The NAOI Universal Portfolio Performance 2008-2022

The table below shows the performance of the NAOI Universal Portfolio for the period from 2008-2022 as compared to a generic MPT portfolio with a 60% allocation to Stocks and a 40% allocation to Bonds.

 
 

While the returns of the NAOI Universal portfolio were not as high as that of the Simple Dynamic Investment, discussed at this link, the risk was significantly lower as shown by the higher Sharpe Ratio.

A New Portfolio Performance Benchmark

A major problem with the way investing works today is that their is no standard for portfolio performance that individuals can use to evaluate the effectiveness of the portfolios recommended to them by advisors. Now one exists in the form of the performance of the NAOI Universal Portfolio shown above.

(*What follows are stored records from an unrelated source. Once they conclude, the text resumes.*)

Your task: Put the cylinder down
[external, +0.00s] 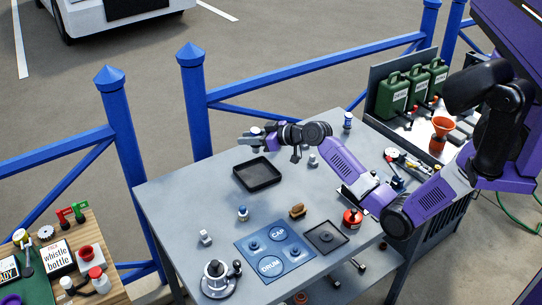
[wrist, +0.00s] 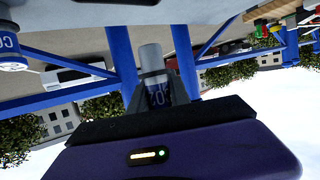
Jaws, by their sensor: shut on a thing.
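My gripper (external: 250,137) is at the left end of my arm, over the back part of the grey table (external: 190,190), behind and above a black tray (external: 258,177). In the wrist view my gripper (wrist: 157,88) is shut on a cylinder (wrist: 151,58). The cylinder is pale grey with a dark blue band bearing partly hidden white lettering. The fingers cover its sides. It is held clear of the table. In the external view the cylinder is too small to make out clearly in the jaws.
A blue mat (external: 273,268) marked DRUM and CAP lies at the front. A white-and-blue can (external: 348,120) stands at the back right. A small blue-and-white piece (external: 242,213), a brown block (external: 297,211) and a red canister (external: 352,218) stand nearby. The black tray looks empty.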

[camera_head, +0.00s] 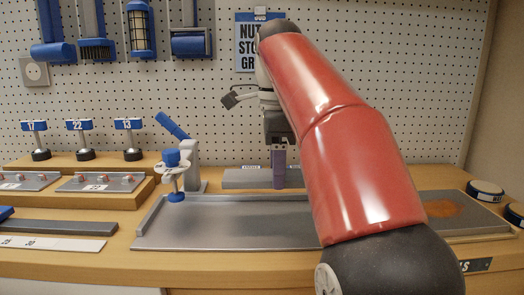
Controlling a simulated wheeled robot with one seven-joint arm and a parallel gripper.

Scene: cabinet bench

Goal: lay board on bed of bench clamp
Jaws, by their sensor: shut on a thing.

A Non-Disruptive Enhancement to Current Operations

Some advisors and portfolio designers my say that the type of portfolio shown above is too disruptive to current operations and revenue streams to consider using. But a Dynamic Portfolio can be designed in such a manner that the DIT Segment simply “boosts” the performance of a traditional MPT portfolio as illustrated below. Adding a DI to any MPT portfolio will increase its returns AND lower its risk. As a result, the addition of a DI is not a major disruption to current operations.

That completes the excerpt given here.